:: Given data

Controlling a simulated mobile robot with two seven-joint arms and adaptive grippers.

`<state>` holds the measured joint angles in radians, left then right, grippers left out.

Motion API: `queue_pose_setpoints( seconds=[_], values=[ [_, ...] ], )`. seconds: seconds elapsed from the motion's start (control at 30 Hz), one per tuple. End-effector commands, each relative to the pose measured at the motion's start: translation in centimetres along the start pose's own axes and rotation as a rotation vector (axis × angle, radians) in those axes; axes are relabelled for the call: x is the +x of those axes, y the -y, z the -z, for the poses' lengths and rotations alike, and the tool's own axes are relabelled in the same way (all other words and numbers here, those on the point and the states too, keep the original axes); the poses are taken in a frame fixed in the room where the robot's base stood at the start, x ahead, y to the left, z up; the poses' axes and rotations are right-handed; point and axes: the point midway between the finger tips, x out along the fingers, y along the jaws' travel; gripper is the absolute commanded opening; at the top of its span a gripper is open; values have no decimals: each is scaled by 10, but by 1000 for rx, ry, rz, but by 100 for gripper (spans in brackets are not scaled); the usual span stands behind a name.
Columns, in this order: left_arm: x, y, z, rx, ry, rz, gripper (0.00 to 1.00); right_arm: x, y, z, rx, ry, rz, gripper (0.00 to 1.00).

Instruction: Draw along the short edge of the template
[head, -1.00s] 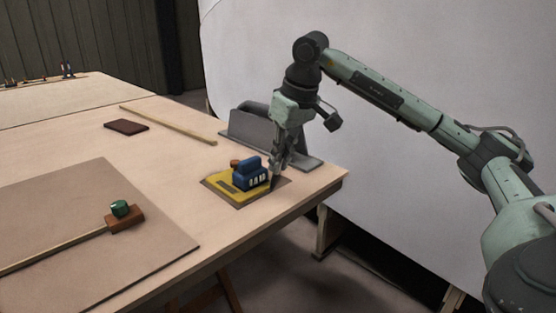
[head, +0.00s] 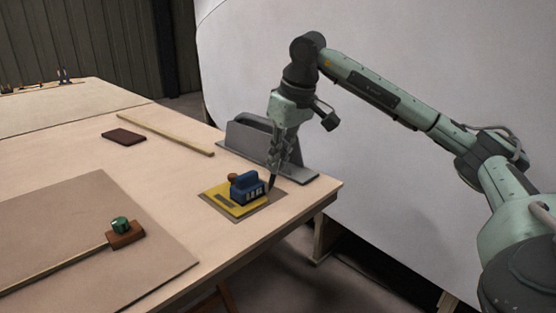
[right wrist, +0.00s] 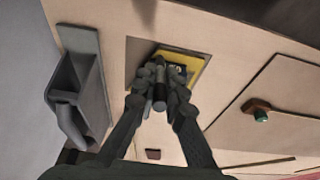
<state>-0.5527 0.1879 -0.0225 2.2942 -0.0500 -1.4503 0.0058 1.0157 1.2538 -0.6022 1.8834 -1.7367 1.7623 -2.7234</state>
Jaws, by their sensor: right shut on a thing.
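The yellow template (head: 227,203) lies flat on a grey-brown sheet (head: 263,207) near the table's right corner. A blue block with a handle (head: 246,186) sits on it. My right gripper (head: 277,165) is shut on a dark, slim marking tool (head: 272,183), which points down beside the template's right edge; I cannot tell whether its tip touches the sheet. In the right wrist view the tool (right wrist: 159,92) is between the fingers, and the template (right wrist: 190,65) shows behind them, partly hidden. No drawn line can be made out. My left gripper is not in view.
A grey metal stand with a handle (head: 240,140) is close behind the gripper. A wooden strip (head: 165,134) and a dark red pad (head: 124,137) lie further left. A brown board (head: 75,240) with a green-knobbed wooden tool (head: 125,238) covers the front left.

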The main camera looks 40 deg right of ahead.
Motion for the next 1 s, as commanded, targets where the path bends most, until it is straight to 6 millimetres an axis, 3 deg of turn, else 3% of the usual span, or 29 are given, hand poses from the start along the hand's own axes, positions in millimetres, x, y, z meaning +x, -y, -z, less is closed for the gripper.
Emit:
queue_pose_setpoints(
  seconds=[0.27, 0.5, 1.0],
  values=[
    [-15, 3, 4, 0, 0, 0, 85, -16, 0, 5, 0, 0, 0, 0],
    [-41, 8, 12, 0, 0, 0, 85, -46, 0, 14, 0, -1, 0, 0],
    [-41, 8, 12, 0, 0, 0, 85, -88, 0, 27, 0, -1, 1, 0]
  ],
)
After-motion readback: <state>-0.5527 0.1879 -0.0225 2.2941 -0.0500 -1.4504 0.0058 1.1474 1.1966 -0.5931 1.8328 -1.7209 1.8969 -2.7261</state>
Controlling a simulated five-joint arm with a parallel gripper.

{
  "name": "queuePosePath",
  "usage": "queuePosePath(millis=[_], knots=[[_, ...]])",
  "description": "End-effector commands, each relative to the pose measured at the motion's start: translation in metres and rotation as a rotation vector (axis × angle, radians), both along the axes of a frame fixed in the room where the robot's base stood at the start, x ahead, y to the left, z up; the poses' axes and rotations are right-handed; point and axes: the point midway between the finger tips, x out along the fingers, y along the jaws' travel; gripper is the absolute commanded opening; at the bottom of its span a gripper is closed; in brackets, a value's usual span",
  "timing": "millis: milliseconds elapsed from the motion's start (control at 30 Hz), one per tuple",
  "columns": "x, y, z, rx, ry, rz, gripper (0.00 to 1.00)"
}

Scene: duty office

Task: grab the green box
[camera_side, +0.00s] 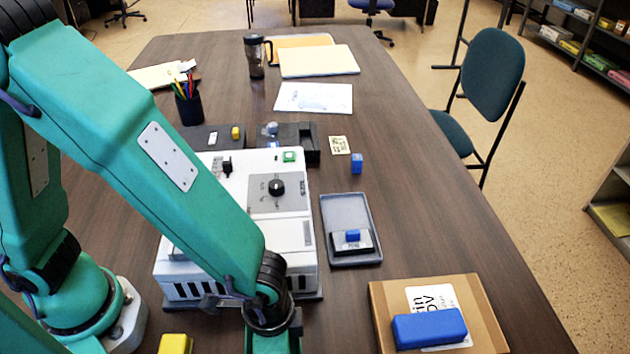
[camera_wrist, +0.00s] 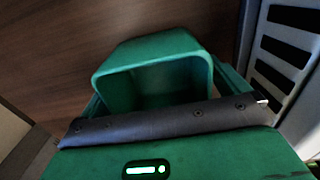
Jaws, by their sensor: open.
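A green box (camera_wrist: 150,58), hollow with a rounded rim, shows in the wrist view over the dark wooden table, its open side facing the camera. My gripper (camera_wrist: 162,90) is open, with green jaw parts seen at the left and right of the box. The dark strip across my gripper covers the box's near lower part. I cannot tell whether the jaws touch it. In the side view, my gripper (camera_side: 273,342) is at the bottom edge, in front of the white machine; its fingertips are out of frame and I cannot make out the box there.
The white machine (camera_side: 205,262) stands close beside my gripper; its vented side (camera_wrist: 290,45) shows at right in the wrist view. A grey tray (camera_side: 340,212), a cardboard box (camera_side: 382,300) with a blue block (camera_side: 429,328) on it, and a yellow block (camera_side: 175,344) are nearby.

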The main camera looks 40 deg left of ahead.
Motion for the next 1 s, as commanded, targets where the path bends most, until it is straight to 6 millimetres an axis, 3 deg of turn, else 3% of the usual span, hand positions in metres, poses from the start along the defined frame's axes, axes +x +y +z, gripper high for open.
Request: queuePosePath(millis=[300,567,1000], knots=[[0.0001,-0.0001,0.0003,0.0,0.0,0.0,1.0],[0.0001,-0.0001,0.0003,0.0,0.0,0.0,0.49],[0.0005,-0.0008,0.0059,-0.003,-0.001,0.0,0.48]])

::::

§ Task objective
Please quote only the span of lines whose first line contains "[right wrist, +0.00s]" and whose last line contains "<state>-0.5527 0.1879 -0.0225 2.2942", leaving every picture out.

§ Response for this exercise
[right wrist, +0.00s] 
<state>-0.5527 0.1879 -0.0225 2.2942 -0.0500 -1.4503 0.0058 1.0157 1.2538 -0.6022 1.8834 -1.7367 1.7623 -2.7234</state>

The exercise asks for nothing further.